Here are 3 oversight steps for your closing settlement agent vendors:

  1. Set clear expectations of the approval process. If they don’t meet your standard, you should decline. It’s also important that if the realtor or consumer are requesting the closing agent, you should also set the expectation of qualification criteria. It’s also worth mentioning that you should include a reasonable SLA on the time it will take to vet the closing agent. Is it hours or several business days?

  1. If the closing agent subscribes to ALTA best practices, then the agent is working to industry best practices. American Land Title Association created best practices in order to self-police its industry. Gathering ALTA membership number and the corresponding ALTA documentation is a valuable next step and, in our opinion, is the gold standard that you should be working toward.

  1. Verify wire instructions. These need to be verified on every closing agent. One verified, the wire information should be stored within the loan origination system (LOS) under the vendor profile and used by the closing department. It’s important that any deviation at the funding stage of the recorded wire information should halt the funding process of the loan.

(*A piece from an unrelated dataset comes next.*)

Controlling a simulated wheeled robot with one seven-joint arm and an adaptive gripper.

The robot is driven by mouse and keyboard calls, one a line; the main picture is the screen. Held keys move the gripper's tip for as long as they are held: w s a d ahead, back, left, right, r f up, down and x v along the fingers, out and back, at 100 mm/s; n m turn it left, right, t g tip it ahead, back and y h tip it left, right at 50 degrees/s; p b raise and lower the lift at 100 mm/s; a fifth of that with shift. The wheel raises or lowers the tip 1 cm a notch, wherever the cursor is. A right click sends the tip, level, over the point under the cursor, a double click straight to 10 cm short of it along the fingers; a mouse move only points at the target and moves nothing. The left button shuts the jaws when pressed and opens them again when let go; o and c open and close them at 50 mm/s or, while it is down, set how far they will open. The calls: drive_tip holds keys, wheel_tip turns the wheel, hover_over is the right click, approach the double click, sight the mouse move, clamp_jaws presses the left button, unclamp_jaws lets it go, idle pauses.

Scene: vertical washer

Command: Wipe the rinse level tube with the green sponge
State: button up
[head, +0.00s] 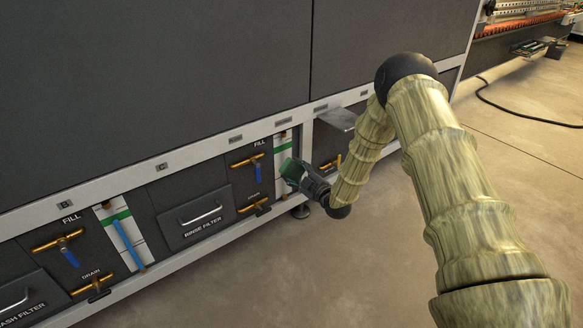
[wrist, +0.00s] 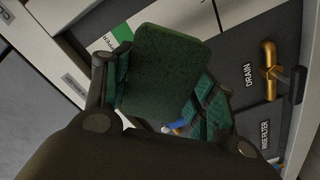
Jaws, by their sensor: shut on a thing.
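My gripper (head: 303,176) is shut on the green sponge (wrist: 165,72), with a finger on either side of it in the wrist view. The sponge also shows in the head view (head: 291,171), small and in front of a white level panel (head: 284,139) with a green band, right of the rinse filter drawer (head: 193,217). In the wrist view the panel (wrist: 110,38) lies behind the sponge. A small blue piece (wrist: 176,125), likely the level tube, shows below the sponge; the rest is hidden. I cannot tell whether the sponge touches the tube.
A fill valve (head: 248,160) and a drain valve (head: 253,204) sit left of the panel. A metal shelf (head: 337,119) juts out at its right. Another level tube (head: 128,243) is farther left. The floor (head: 300,280) in front is clear.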

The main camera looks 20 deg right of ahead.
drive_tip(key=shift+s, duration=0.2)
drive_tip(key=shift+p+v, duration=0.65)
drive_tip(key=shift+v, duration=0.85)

10 Important Items to Collect on Your Vendors

Here are some additional pieces of information you should collect on your closing settlement agent vendors.

  1. Resume and bio
  2. References, if available
  3. Licensing – we recommend that the agent attests to the fact that they don’t close loans in states in which they are not licensed. It does happen!
  4. Copy of Closing Protection Letter
  5. OFAC, LDP/GSA check
  6. Wire instructions
  7. Validate email account type. Is it a public domain such as AOL, Yahoo or Gmail, or has the agent set up a business account with additional security features? While anything can be accessed, it’s prudent to make the task of illegally accessing the email account as difficult as you can for a potential hacker.
  8. Insurance and bond Information. Increasingly cyber insurance is an additional level of coverage, you should consider adding that to your qualifying criteria. This may help should the agents’ systems or emails be hacked and consumer data exposed.
  9. If you're using a vendor management software (and you really should be), consider using a questionnaire which will allow the closing agent to answer questions and update information. This will help centralize your oversight activities.
  10. Background checks or tools which track negative news and litigation can also prove helpful in providing ongoing monitoring of a large panel and are cost-effective and limit the barrage of noise and can pinpoint valid red flags.

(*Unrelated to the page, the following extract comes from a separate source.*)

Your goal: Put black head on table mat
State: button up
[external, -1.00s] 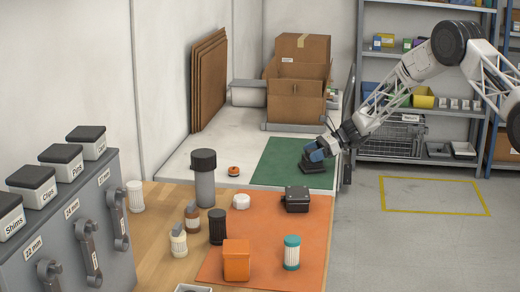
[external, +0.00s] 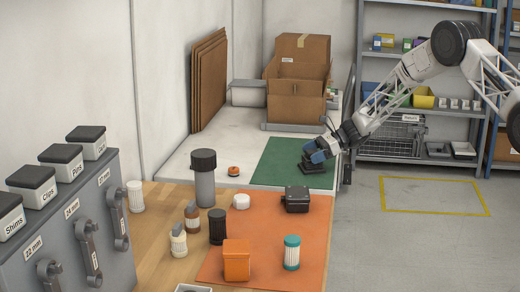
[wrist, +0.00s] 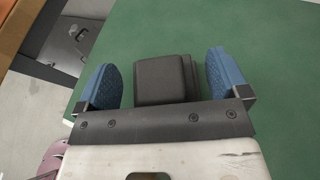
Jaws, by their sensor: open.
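A black blocky head (external: 316,168) rests on the green mat (external: 275,160), near its right edge. In the wrist view the same black head (wrist: 164,80) shows between my two blue fingers, with green mat (wrist: 240,25) around it. My gripper (external: 315,152) is low over it; its fingers (wrist: 165,78) are spread, with a visible gap on each side of the head. Part of the head is hidden behind my gripper in both views. Another black, lidded block (external: 297,200) sits on the orange mat (external: 262,215).
On the nearer table stand a tall grey black-capped cylinder (external: 204,180), a black canister (external: 217,227), an orange bin (external: 236,260) and a teal-capped filter (external: 292,252). Cardboard boxes (external: 298,90) stand behind the green mat. The mat left of my gripper is clear.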

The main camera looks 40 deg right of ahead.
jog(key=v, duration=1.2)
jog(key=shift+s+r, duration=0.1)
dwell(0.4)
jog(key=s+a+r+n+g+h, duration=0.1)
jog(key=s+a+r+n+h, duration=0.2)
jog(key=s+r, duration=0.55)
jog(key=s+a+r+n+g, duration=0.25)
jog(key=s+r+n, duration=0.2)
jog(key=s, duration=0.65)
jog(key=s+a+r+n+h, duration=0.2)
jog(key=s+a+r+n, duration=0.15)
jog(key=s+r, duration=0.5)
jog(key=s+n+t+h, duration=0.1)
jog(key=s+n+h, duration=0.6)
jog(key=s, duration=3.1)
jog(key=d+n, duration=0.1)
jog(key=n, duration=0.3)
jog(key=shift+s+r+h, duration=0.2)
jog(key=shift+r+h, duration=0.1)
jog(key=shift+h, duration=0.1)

How to Manage Closing Settlement Agents

We’ve outlined several steps which you can include in the oversight function but trying to manage several thousand closing agents with the above criteria can be time consuming and costly.

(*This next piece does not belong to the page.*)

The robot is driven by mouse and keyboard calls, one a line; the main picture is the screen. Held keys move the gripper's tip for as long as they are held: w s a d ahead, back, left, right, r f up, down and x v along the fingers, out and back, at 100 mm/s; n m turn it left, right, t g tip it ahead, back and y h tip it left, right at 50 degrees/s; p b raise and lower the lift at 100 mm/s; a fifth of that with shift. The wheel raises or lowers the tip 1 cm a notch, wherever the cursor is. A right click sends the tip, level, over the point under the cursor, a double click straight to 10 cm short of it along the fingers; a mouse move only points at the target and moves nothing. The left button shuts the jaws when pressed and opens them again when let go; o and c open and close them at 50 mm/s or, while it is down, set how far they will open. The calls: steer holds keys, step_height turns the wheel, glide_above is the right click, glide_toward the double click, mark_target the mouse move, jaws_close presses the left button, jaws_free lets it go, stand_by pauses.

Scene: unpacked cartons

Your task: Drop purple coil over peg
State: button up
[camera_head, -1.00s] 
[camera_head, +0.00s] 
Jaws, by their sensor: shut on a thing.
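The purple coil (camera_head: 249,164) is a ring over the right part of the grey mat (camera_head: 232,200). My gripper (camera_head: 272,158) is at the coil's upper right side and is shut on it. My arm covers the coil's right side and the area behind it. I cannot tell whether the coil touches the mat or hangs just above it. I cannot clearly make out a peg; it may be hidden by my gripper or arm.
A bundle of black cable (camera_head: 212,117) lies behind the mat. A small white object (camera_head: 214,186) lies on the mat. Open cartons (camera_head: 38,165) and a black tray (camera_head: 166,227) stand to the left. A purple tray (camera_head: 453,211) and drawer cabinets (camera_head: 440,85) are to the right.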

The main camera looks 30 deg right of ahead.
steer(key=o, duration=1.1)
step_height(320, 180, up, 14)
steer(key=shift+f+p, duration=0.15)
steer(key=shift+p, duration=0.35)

Is there an efficient way to add a level of common sense and logic to closing agent oversight?

YES! Take a leaf out of how mortgage quality control manages the oversight (i.e. loan file audit) in their pre-funding or post-closing activities. Not every file can be reviewed so it’s acceptable to carve out a sub-section of loan files based on numerous factors.

Factors would include:

  • Product type
  • New production staff
  • FICO score
  • Loan-to-value and debt-to-income ratios

By targeting their reviews and reviewing past quality control issues, the lender can target loans which may be prone to experience quality issues. The same tactic could be a leveraged approached when selecting closing agents.

Here are 7 ideas you could consider:

  • Consider the size of the panel and determine a realistic percentage. At a minimum, ten percent for every 1,000 agents is a good rule of thumb. If you have capacity to do more, then take advantage of the extra capacity.
  • Pull a closed loan volume report which lists the closing agent. Now create a table which shows how many loans each agent closed. Highlight agents who have closed the most loans.
  • Break out the closing agent coverage by state. Vary the percentage selected based on your footprint. If you only close 10 loans a year in Nebraska but 15,000 in Connecticut, it would make sense that most (not all) of your oversight be focused on those key states.
  • Look at consumer complaints regarding closing agents. Are any names appearing more often? Look for trends or patterns.
  • If you have a legacy list of closing agents, look at any agent who has a social email account. Make it a requirement that you only communicate with an approved internet service provider and steer clear of non-commercial accounts.
  • If this is a new process for your organization, look at all new closing agents added in the last 12 months. Focusing on the most recent additions to the panel would also be a good factor to consider since they’re still a relatively unknown entity to your vendor management team.
  • Speak to your post-closing manager. Are there any specific agents who are slow to return closing packages or frequently lose documents? If so, it could be worth reviewing their information to see if they can truly meet your expected SLAs.

Vendor oversight can appear to be an extremely taxing process and requirement by the regulators, but by applying common sense and considering best practices from your quality control department, you can develop a plan which helps mitigate risk, satisfy the regulators and work within your budgetary constraints.